“Without data you are just another person with an opinion.”
Be it a presentation at work, or a report submitted to your boss or just as simple as asking your parents for permission to go that trip you’ve always wanted to go to, it all boils down to the simple idea of communication. Humans are built to communicate, we strive on communication, using it as a very handy tool as we go about our daily lives.
The way you communicate an idea and put it across the table somehow determines the result and the outcome of the situation.
Very similarly, communication is a very integral part of Data Science. Communicating what a data actually wants to convey and what meaning the data holds in a way that is extremely comprehensible and understandable even by a layman is one of the things Data Scientists aim at. And graphics provide exactly that; an excellent approach towards data exploration and data presentation.
Even though data visualization and graphics have been used in statistics and for data representation for ages, the conceptualization and a body of formal theory seem to be missing.
The visual processing center or the part of the cerebral cortex which processes and helps us interpret visual information is indirectly what we talk about when we discuss the depiction of complex ideas, uncanny fluctuations, upward and downward trends, undulated structures etc; with so much clarity, precision, and orderly coherence.
These are exactly the adjectives of how graphical structures or statistical graphs, as we say it, should be.
The graphical reveal of data gives us a clear picture, presents so many ideas and numbers in a small space, helps us avoid the distortion of the idea the data seeks to present and eventually serve a reasonably clear purpose of description, exploration, tabulation, and decoration.
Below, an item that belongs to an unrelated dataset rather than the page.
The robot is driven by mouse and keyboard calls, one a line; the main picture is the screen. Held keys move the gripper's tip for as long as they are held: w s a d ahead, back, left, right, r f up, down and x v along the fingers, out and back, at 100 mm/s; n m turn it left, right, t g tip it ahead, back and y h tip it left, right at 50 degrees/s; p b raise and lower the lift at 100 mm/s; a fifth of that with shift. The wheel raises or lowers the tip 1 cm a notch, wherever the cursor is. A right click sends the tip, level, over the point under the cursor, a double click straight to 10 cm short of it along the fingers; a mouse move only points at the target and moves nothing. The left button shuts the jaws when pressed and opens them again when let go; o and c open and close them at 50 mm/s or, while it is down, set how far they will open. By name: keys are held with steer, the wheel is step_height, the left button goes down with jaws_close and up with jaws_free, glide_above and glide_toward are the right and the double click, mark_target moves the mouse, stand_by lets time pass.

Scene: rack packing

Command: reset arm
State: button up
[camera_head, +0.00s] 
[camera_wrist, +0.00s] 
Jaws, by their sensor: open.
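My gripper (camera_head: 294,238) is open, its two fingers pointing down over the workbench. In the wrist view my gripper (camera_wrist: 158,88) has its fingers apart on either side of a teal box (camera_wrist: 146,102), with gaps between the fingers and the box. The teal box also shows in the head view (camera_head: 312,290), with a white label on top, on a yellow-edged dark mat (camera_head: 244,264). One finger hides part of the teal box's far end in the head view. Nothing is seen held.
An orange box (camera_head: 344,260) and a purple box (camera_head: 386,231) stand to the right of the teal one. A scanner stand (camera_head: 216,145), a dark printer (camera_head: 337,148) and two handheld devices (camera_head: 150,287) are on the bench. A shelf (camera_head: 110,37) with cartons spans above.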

Statistical graphics, just like the calculations, are only as good as what goes into them. A badly defined graph or an unfitting model or even an undernourished data set cannot be rescued by a graphic, no matter how fancy or attractive it may be.
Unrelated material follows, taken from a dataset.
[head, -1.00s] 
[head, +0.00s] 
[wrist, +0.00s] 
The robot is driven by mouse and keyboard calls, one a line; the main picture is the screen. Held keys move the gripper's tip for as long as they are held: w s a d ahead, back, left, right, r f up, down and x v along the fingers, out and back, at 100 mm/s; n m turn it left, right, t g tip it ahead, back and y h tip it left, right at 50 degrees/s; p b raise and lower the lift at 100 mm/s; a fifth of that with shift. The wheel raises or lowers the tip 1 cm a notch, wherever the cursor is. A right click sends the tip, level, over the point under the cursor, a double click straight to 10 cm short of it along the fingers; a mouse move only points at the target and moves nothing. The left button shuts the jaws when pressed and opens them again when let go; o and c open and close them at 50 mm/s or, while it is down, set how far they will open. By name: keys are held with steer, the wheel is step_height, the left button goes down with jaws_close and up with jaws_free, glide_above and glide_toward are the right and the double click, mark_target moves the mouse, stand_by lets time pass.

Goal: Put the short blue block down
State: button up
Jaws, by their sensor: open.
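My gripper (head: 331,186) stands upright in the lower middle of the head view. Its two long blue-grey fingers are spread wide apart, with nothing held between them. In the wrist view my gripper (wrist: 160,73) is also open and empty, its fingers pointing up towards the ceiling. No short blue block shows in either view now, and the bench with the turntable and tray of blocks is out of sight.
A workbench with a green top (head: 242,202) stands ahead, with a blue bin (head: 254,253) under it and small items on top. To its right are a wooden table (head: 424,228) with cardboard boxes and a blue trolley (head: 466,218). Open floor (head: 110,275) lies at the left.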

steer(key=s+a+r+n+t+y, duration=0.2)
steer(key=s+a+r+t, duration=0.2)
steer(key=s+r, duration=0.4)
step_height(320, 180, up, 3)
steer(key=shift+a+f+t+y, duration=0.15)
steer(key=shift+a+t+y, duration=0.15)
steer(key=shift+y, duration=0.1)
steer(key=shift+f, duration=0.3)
So, let’s have a look at the table of Content for this article:
- What is Visualization and what role it plays in Data Science
- Intro to R and Tableau Visualization (If possible integration of both How?)
- Things that cannot be or difficult in R and that can be easily done in Tableau
- Talk about Introduction to a tableau and try to create that eagerness to the viewer for your next article
We need to understand, learn and adopt the practice of graphical excellence. In other words, using the correct graphs in the correct place at the correct time leading to the flawless communication of various quantitative ideas; that is what the motivation should be.
Understanding Visualization with R and Tableau
Now, one of the two most popular tools and languages used for data analytics and visualization these days is Tableau and R. In this section we will try and understand and see for ourselves how both of these fair as far as visualization is concerned.
This is not a comparison between R and Tableau in any way, just a representation of how they deal with very basic visualizations and the kind of outputs they produce.
For a graphic analysis with both these graphics tools, we will use one standard dataset; the Cable TV subscription dataset. This dataset comprises 300 rows and 7 variables.
The variables are age, gender, income, kids, ownHome, subscribe and segment.
The variable description is as follows:
Age – the age of the TV subscriber
Gender – the gender of the TV subscriber
Income – the income of the TV subscriber
kids – the number of kids the TV subscriber has
ownHome – if the TV subscriber owns the home or not
subscribe – if they have subscribed to the TV services or not
segment – the segment of the TV subscriber’s subscription
You can access the dataset and read more about it on the link below.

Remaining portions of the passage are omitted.